As we approach the winter solstice, the daylight hours reduce as the times of sunrise and sunset approach each other. But at the same time the midpoint, solar noon, is moving later in the day. The net effect is that, initially, the shortening length of daylight moves the sunset to earlier times. But from Dec 13, the shift of solar noon to later times becomes a larger effect and the sunset starts to shift to later times.

Meanwhile, the combined effect of shortening daylight hours and shift in the time of solar noon, means sunrise occurs at later and later times. This effect continues beyond the solstice, until the effect of the lengthening daylight hours dominates over the later time of solar noon from about Dec 29 and the sunrise starts to happen at earlier times.

But why is solar noon not at midday by your watch, and why does it change through the year?

When asked how long does it take for the Earth to spin once on its axis, many people would say 24 hours. A better answer is 23 hours, 56 minutes and about 4 seconds.

The difference arises because historically we used the Sun to measure time. On average, a solar day lasts 24 hours (the length of time between when the Sun reaches its highest point on one day to the next). But the Earth is not just spinning on its axis, it is also orbiting the Sun.

Over the course of a day the Earth moves around the Sun a little bit (in the same direction as it is spinning). This means that it takes a little bit longer (almost 4 minutes) before the Sun reaches the same point in the sky from one day to the next compared to a distant star.

If instead of measuring time relative to the Sun, we used the distant stars, then the effects of our orbit around the Sun are removed. A sidereal day is the time between a distant star being due south on consecutive days. This is about 23h56m4s – the true rotation period of the Earth.
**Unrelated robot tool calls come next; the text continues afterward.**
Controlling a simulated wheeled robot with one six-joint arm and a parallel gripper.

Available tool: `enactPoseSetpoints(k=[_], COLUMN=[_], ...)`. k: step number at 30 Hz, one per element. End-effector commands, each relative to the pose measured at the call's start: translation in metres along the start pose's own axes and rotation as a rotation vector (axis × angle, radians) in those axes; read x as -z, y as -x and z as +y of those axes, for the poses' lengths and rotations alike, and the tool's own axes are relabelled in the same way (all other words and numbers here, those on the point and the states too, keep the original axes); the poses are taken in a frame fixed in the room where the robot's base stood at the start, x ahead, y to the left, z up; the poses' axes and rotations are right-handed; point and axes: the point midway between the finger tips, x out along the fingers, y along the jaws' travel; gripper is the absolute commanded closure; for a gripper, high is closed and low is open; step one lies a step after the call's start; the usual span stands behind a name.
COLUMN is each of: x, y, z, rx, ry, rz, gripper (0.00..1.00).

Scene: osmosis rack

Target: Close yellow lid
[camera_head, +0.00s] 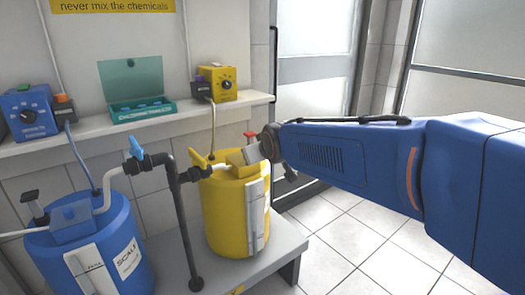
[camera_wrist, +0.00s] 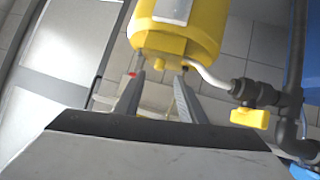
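The yellow tank (camera_head: 225,205) stands on a low grey platform. A box-shaped yellow lid (camera_head: 238,157) sits on its top, partly hidden by the end of my arm. I cannot tell for sure whether it is raised. My gripper (camera_head: 258,150) is at the lid's right side in the head view. In the wrist view the tank appears at the top, with the yellow lid (camera_wrist: 162,47) just beyond my gripper (camera_wrist: 160,82). The two fingers are spread apart, with nothing seen between them. Whether a finger touches the lid is unclear.
A white pipe enters the tank's top beside a black pipe (camera_head: 177,215) with a yellow valve handle (camera_head: 200,160). A red knob (camera_head: 249,135) is close to my gripper. A blue tank (camera_head: 95,260) stands left. A shelf (camera_head: 100,130) runs behind. The floor at right is clear.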

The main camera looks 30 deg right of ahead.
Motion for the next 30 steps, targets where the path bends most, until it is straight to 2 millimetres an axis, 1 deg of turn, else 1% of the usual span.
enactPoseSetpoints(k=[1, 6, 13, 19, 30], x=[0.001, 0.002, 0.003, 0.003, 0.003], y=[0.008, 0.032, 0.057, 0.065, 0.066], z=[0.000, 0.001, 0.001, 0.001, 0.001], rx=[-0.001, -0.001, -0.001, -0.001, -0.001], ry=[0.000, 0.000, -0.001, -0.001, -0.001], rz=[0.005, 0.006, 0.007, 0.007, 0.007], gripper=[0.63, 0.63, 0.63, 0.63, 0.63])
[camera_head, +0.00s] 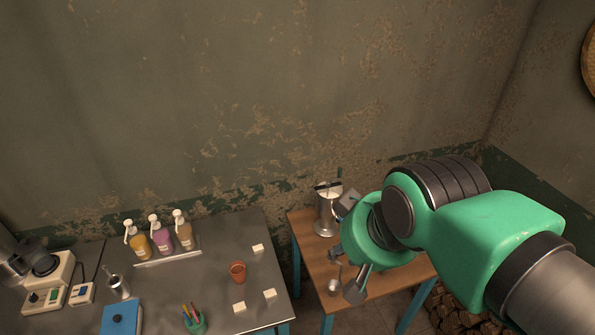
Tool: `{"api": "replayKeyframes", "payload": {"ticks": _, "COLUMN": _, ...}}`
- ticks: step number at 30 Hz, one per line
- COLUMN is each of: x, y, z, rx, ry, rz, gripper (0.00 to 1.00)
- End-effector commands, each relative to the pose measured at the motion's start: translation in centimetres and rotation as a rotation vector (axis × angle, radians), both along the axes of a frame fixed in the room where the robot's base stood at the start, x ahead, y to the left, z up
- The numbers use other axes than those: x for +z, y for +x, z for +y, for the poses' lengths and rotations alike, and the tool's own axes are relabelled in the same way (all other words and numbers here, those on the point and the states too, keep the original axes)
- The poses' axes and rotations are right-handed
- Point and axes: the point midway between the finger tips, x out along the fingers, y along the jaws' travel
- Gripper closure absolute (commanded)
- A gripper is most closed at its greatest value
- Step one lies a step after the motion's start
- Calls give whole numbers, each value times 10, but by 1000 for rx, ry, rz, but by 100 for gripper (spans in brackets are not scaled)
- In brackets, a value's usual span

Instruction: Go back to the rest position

When we measure the times of solar noon, we must take account of the way in which the Earth spins and the way in which it moves around the Sun. There are two key issues: the Earth’s orbit is elliptical, not circular; and its spin axis is tipped at an angle to the plane of its orbit.

In its elliptical orbit, the Earth comes closest to the Sun in early January. This is known as perihelion. It is at its farthest point from the Sun, aphelion, in early July.

Near perihelion, the Earth is moving faster in its orbit. So from one day to the next, the Earth moves farther along its orbit and the solar day is about 8 seconds longer than the average of 24 hours. At aphelion it moves more slowly and the solar day is 8 seconds shorter than average.

The other effect results from the spin axis not being perpendicular to the plane of the Earth’s orbit, but tilted over by 23.5 degrees. This is of course what results in the seasons. At the December solstice the North Pole is tilted directly away from the Sun. In the northern hemisphere, the Sun is lower in the sky and the days are shorter so less solar energy is intercepted.

But the tilt of the Earth’s axis also affects the length of the day. Near the solstices (in December and June), the motion of the Earth around the Sun is parallel to the east-west direction in which the Sun moves across the sky and by which we measure the length of a day. This means a solar day is about 20 seconds longer than average near the solstices. But near the equinoxes (in March and September) the orbital motion is at an angle to the E-W line. Hence it is a smaller effect on the length of the solar day which by consequence is about 20 seconds shorter than average.

These two effects (from the eccentricity of the Earth’s orbit and the tilt of its spin axis) add together. The variations in the length of the solar day also accumulate from one day to the next. The net result is that the time of apparent solar noon varies by up to about 15 minutes either side of noon as measured by your watch. This variation is known as the Equation of Time – the difference between apparent solar time (measured by the motion of the real Sun) and mean solar time (measured by the movement of a fictitious mean, or average, Sun which is not subject to the variations of the ellipticity of the Earth’s orbit or its axial tilt).



Footnote 1. One other issue to remember is your timezone. Manchester is in the timezone defined by Greenwich in London. But because Manchester is west of Greenwich, as the Sun moves across the sky it reaches its highest point due south a little later than it does in Greenwich. Today, for example on Dec 13, solar noon in Greenwich is at 11:54, whereas in Manchester it is at 12:03.